### STATED EXERCISE
Copy the data below exactly, omitting any picture it contains.

═════ DATA EXCERPT ═════

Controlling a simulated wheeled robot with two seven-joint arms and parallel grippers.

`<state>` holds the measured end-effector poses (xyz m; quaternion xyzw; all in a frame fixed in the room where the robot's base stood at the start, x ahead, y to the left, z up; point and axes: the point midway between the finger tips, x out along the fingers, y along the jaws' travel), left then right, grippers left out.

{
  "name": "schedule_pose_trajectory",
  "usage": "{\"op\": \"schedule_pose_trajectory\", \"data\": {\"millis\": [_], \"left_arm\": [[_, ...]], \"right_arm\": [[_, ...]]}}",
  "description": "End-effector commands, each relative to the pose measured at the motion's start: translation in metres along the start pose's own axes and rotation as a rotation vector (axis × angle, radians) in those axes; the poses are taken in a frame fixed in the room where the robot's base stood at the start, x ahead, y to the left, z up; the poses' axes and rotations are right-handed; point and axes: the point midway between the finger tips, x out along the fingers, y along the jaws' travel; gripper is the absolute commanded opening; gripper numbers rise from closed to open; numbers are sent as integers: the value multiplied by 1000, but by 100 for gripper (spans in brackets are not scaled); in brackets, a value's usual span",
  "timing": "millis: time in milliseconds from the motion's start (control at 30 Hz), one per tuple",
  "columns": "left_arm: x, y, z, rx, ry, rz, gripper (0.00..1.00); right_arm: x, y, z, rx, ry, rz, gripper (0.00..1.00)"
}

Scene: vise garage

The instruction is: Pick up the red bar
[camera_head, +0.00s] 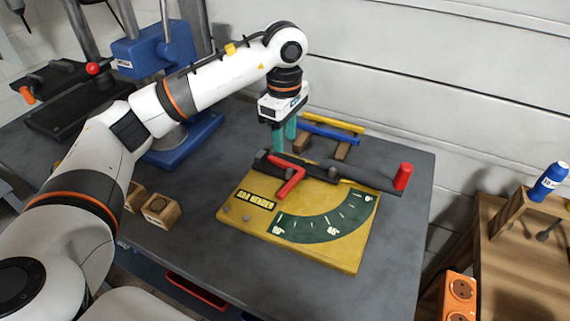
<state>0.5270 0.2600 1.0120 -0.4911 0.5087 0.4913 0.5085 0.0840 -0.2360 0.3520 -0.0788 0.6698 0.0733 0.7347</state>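The red bar (292,181) is bent into an L shape. It lies in the bar bender, whose yellow base plate (343,255) carries a green angle scale and a dark lever with a red handle (403,176). My left gripper (285,146) points down just behind the red bar's far end, near the bender's back edge. Its two teal fingers stand apart with a narrow gap, and I see nothing held between them. Whether the fingertips touch the bender cannot be made out. My right gripper is not in view.
A yellow bar (334,122) and a blue bar (328,132) rest on wooden blocks behind the bender. A blue press (183,137) stands at the back left, and wooden blocks (160,210) lie left of the bender. The grey table (400,240) is bare at the right.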

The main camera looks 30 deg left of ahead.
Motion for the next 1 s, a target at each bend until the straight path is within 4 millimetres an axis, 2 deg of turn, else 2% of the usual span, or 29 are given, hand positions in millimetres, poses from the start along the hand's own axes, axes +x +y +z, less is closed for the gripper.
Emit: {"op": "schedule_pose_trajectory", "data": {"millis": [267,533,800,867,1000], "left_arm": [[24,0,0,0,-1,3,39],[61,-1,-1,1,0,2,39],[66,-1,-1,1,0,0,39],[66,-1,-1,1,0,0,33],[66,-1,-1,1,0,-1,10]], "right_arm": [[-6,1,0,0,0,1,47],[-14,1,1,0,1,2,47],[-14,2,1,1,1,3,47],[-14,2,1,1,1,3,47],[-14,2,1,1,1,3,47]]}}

═════

### ANSWER FOR THE TASK
Controlling a simulated wheeled robot with two seven-joint arms and parallel grippers.

`<state>` holds the measured end-effector poses (xyz m; quaternion xyzw; all in a frame fixed in the room where the robot's base stood at the start, x ahead, y to the left, z up; point and axes: the point midway between the finger tips, x out along the fingers, y along the jaws' travel), left then right, grippers left out.

{
  "name": "schedule_pose_trajectory",
  "usage": "{\"op\": \"schedule_pose_trajectory\", \"data\": {\"millis\": [_], \"left_arm\": [[_, ...]], \"right_arm\": [[_, ...]]}}",
  "description": "End-effector commands, each relative to the pose measured at the motion's start: translation in metres along the start pose's own axes and rotation as a rotation vector (axis × angle, radians) in those axes; the poses are taken in a frame fixed in the room where the robot's base stood at the start, x ahead, y to the left, z up; the poses' axes and rotations are right-handed; point and axes: the point midway between the finger tips, x out along the fingers, y along the jaws' travel; gripper is the absolute commanded opening; gripper numbers rise from closed to open; numbers are sent as integers: the value multiplied by 1000, but by 100 for gripper (spans in brackets are not scaled); in brackets, a value's usual span",
  "timing": "millis: time in milliseconds from the motion's start (control at 30 Hz), one per tuple",
  "columns": "left_arm: x, y, z, rx, ry, rz, gripper (0.00..1.00); right_arm: x, y, z, rx, ry, rz, gripper (0.00..1.00)"
}

Scene: vise garage

The instruction is: Pick up the red bar
[camera_head, +0.00s] 
<state>0.5270 0.2600 1.0120 -0.4911 0.5087 0.4913 0.5085 0.0840 -0.2360 0.3520 -0.0788 0.6698 0.0733 0.7347</state>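The red bar (292,181) is bent into an L shape. It lies in the bar bender, whose yellow base plate (343,255) carries a green angle scale and a dark lever with a red handle (403,176). My left gripper (285,146) points down just behind the red bar's far end, near the bender's back edge. Its two teal fingers stand apart with a narrow gap, and I see nothing held between them. Whether the fingertips touch the bender cannot be made out. My right gripper is not in view.
A yellow bar (334,122) and a blue bar (328,132) rest on wooden blocks behind the bender. A blue press (183,137) stands at the back left, and wooden blocks (160,210) lie left of the bender. The grey table (400,240) is bare at the right.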

The main camera looks 30 deg left of ahead.
Motion for the next 1 s, a target at each bend until the straight path is within 4 millimetres an axis, 2 deg of turn, else 2% of the usual span, or 29 are given, hand positions in millimetres, poses from the start along the hand's own axes, axes +x +y +z, less is closed for the gripper.
Emit: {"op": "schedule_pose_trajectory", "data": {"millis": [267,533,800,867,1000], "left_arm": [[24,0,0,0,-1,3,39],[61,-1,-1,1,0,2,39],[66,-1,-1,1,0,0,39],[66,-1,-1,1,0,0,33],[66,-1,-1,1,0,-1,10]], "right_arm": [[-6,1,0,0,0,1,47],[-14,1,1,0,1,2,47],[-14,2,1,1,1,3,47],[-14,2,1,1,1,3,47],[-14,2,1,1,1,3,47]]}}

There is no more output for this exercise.